Exercise |
Copy every line of the listing exactly.

Input |
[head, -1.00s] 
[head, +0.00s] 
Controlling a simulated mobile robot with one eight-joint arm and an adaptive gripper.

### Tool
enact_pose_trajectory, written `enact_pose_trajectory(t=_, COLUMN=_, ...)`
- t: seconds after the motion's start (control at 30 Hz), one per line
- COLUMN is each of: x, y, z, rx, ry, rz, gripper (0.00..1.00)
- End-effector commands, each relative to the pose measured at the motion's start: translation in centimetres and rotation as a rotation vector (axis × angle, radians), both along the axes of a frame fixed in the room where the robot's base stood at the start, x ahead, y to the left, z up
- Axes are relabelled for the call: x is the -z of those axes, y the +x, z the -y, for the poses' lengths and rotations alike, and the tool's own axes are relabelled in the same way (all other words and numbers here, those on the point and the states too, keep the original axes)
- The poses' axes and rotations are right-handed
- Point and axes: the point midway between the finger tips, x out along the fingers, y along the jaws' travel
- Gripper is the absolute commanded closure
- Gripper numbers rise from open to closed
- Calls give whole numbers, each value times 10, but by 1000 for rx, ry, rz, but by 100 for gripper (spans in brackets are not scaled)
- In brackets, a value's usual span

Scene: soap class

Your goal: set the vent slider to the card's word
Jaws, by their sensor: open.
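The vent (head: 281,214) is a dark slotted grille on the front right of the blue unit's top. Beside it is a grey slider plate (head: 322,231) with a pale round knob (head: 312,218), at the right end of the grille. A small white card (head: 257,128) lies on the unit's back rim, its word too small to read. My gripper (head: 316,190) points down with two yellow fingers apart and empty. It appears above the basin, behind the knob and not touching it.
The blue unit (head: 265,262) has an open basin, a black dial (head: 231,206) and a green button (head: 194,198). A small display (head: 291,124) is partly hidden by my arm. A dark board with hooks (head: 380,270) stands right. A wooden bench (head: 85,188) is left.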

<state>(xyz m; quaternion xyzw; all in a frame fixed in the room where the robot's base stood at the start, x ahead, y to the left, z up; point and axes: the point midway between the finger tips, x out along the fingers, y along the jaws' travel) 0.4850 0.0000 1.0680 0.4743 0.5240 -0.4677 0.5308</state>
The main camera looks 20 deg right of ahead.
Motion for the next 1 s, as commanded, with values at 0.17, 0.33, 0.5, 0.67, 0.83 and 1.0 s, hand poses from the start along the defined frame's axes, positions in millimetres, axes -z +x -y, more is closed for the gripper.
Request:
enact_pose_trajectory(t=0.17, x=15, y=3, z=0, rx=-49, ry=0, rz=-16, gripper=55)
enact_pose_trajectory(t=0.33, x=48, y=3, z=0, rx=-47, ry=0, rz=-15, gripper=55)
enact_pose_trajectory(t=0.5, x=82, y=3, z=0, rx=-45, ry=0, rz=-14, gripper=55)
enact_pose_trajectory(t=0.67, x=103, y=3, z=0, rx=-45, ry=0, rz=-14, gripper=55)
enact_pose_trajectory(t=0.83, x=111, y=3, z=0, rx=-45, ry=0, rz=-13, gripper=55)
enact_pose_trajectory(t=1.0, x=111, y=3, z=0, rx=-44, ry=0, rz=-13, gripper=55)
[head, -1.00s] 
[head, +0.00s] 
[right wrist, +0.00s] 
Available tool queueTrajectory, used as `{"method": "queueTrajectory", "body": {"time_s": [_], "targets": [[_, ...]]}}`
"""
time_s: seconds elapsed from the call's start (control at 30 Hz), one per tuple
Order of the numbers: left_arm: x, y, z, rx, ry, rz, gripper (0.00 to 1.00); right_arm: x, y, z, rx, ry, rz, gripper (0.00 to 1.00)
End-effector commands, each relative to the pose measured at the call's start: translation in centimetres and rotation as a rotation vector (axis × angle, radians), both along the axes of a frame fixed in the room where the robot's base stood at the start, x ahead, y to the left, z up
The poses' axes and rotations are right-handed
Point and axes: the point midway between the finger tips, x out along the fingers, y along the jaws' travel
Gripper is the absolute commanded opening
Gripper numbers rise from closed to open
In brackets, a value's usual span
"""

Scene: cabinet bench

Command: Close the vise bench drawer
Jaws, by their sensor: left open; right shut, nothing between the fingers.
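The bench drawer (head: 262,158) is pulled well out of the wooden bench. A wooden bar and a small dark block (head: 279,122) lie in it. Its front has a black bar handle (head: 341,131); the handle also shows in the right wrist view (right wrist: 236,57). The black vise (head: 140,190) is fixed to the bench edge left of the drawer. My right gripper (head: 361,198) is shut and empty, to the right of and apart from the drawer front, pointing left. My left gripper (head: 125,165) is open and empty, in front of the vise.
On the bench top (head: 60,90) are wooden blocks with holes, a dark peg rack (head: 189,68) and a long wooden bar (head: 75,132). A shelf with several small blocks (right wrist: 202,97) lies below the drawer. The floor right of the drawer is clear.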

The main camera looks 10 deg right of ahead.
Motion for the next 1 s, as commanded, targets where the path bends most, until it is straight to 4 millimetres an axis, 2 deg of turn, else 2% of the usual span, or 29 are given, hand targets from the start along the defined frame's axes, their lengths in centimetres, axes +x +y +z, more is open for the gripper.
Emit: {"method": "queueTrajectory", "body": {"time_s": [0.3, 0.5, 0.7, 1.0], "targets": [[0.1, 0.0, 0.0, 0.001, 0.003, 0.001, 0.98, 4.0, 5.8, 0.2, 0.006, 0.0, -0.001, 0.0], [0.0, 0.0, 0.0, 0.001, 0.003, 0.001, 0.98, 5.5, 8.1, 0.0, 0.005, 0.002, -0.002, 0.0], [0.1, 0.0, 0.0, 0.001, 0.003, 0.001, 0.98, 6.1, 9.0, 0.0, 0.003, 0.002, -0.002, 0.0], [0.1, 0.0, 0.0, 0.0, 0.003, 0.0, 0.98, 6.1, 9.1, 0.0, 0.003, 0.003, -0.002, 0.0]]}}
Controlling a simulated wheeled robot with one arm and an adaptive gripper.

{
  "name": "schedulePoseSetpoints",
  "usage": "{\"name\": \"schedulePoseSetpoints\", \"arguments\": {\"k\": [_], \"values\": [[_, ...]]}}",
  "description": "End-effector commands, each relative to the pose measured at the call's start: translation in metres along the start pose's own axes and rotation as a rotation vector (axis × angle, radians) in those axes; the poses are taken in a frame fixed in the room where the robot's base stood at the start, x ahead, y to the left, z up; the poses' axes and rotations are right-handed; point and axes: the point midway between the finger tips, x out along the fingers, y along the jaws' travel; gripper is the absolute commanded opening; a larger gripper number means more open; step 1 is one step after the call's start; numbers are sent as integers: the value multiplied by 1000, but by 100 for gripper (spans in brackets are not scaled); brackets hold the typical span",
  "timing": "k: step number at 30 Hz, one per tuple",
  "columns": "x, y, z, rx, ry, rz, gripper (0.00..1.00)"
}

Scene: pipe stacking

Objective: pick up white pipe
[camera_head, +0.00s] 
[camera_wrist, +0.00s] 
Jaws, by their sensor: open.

Exercise result |
[head, -1.00s] 
[head, +0.00s] 
Controlling a simulated mobile robot with one eight-joint arm and an adaptive gripper.

### Tool
enact_pose_trajectory, written `enact_pose_trajectory(t=_, COLUMN=_, ...)`
- t: seconds after the motion's start (control at 30 Hz), one per line
- COLUMN is each of: x, y, z, rx, ry, rz, gripper (0.00..1.00)
- End-effector commands, each relative to the pose measured at the motion's start: translation in centimetres and rotation as a rotation vector (axis × angle, radians), both along the axes of a frame fixed in the room where the robot's base stood at the start, x ahead, y to the left, z up
- Axes are relabelled for the call: x is the -z of those axes, y the +x, z the -y, for the poses' lengths and rotations alike, and the tool's own axes are relabelled in the same way (all other words and numbers here, those on the point and the states too, keep the original axes)
- The poses' axes and rotations are right-handed
- Point and axes: the point midway between the finger tips, x out along the fingers, y along the jaws' travel
- Gripper is the absolute commanded closure
- Gripper numbers rise from open to closed
- Calls give whole numbers, each value times 10, but by 1000 for rx, ry, rz, but by 100 for gripper (spans in brackets are not scaled)
- In brackets, a value's usual span

Scene: soap class

Your goal: set the vent slider to the card's word
Jaws, by their sensor: open.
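The vent (head: 281,214) is a dark slotted grille on the front right of the blue unit's top. Beside it is a grey slider plate (head: 322,231) with a pale round knob (head: 312,218), at the right end of the grille. A small white card (head: 257,128) lies on the unit's back rim, its word too small to read. My gripper (head: 316,190) points down with two yellow fingers apart and empty. It appears above the basin, behind the knob and not touching it.
The blue unit (head: 265,262) has an open basin, a black dial (head: 231,206) and a green button (head: 194,198). A small display (head: 291,124) is partly hidden by my arm. A dark board with hooks (head: 380,270) stands right. A wooden bench (head: 85,188) is left.

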<state>(xyz m; quaternion xyzw; all in a frame fixed in the room where the robot's base stood at the start, x ahead, y to the left, z up; point and axes: the point midway between the finger tips, x out along the fingers, y along the jaws' travel) 0.4850 0.0000 1.0680 0.4743 0.5240 -0.4677 0.5308</state>
The main camera looks 20 deg right of ahead.
Motion for the next 1 s, as commanded, with values at 0.17, 0.33, 0.5, 0.67, 0.83 and 1.0 s, hand poses from the start along the defined frame's axes, positions in millimetres, axes -z +x -y, more is closed for the gripper.
Request:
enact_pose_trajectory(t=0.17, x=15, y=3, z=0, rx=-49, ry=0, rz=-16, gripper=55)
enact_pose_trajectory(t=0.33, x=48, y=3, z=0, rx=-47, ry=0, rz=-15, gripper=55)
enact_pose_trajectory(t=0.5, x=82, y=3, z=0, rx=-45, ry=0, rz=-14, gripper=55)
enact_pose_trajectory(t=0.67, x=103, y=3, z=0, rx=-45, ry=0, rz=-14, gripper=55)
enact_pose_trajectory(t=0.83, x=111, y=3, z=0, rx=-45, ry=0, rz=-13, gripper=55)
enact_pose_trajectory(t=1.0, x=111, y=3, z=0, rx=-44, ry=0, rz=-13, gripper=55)
[head, -1.00s] 
[head, +0.00s] 
[right wrist, +0.00s] 
Available tool queueTrajectory, used as `{"method": "queueTrajectory", "body": {"time_s": [_], "targets": [[_, ...]]}}`
"""
time_s: seconds elapsed from the call's start (control at 30 Hz), one per tuple
Order of the numbers: left_arm: x, y, z, rx, ry, rz, gripper (0.00 to 1.00); right_arm: x, y, z, rx, ry, rz, gripper (0.00 to 1.00)
End-effector commands, each relative to the pose measured at the call's start: translation in centimetres and rotation as a rotation vector (axis × angle, radians), both along the axes of a frame fixed in the room where the robot's base stood at the start, x ahead, y to the left, z up
The poses' axes and rotations are right-handed
Point and axes: the point midway between the finger tips, x out along the fingers, y along the jaws' travel
Gripper is the absolute commanded opening
Gripper numbers rise from closed to open
In brackets, a value's usual span
"""

Scene: cabinet bench

Command: Close the vise bench drawer
Jaws, by their sensor: left open; right shut, nothing between the fingers.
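The bench drawer (head: 262,158) is pulled well out of the wooden bench. A wooden bar and a small dark block (head: 279,122) lie in it. Its front has a black bar handle (head: 341,131); the handle also shows in the right wrist view (right wrist: 236,57). The black vise (head: 140,190) is fixed to the bench edge left of the drawer. My right gripper (head: 361,198) is shut and empty, to the right of and apart from the drawer front, pointing left. My left gripper (head: 125,165) is open and empty, in front of the vise.
On the bench top (head: 60,90) are wooden blocks with holes, a dark peg rack (head: 189,68) and a long wooden bar (head: 75,132). A shelf with several small blocks (right wrist: 202,97) lies below the drawer. The floor right of the drawer is clear.

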The main camera looks 10 deg right of ahead.
Motion for the next 1 s, as commanded, targets where the path bends most, until it is straight to 4 millimetres an axis, 2 deg of turn, else 2% of the usual span, or 29 are given, hand targets from the start along the defined frame's axes, their lengths in centimetres, axes +x +y +z, more is open for the gripper.
Emit: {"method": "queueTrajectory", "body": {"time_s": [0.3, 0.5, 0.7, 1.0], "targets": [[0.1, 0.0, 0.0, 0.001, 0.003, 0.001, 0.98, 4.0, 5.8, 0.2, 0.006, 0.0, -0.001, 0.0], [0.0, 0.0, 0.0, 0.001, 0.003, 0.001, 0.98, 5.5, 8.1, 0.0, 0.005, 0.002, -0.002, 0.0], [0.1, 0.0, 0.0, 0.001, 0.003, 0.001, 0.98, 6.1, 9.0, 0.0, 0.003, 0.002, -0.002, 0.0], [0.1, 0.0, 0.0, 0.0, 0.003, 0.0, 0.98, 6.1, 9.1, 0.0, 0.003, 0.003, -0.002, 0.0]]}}
Controlling a simulated wheeled robot with one arm and an adaptive gripper.

{
  "name": "schedulePoseSetpoints",
  "usage": "{\"name\": \"schedulePoseSetpoints\", \"arguments\": {\"k\": [_], \"values\": [[_, ...]]}}",
  "description": "End-effector commands, each relative to the pose measured at the call's start: translation in metres along the start pose's own axes and rotation as a rotation vector (axis × angle, radians) in those axes; the poses are taken in a frame fixed in the room where the robot's base stood at the start, x ahead, y to the left, z up; the poses' axes and rotations are right-handed; point and axes: the point midway between the finger tips, x out along the fingers, y along the jaws' travel; gripper is the absolute commanded opening; a larger gripper number means more open; step 1 is one step after the call's start; numbers are sent as integers: the value multiplied by 1000, but by 100 for gripper (spans in brackets are not scaled); brackets hold the typical span",
  "timing": "k: step number at 30 Hz, one per tuple",
  "columns": "x, y, z, rx, ry, rz, gripper (0.00..1.00)"
}

Scene: pipe stacking

Objective: pick up white pipe
[camera_head, +0.00s] 
[camera_wrist, +0.00s] 
Jaws, by their sensor: open.

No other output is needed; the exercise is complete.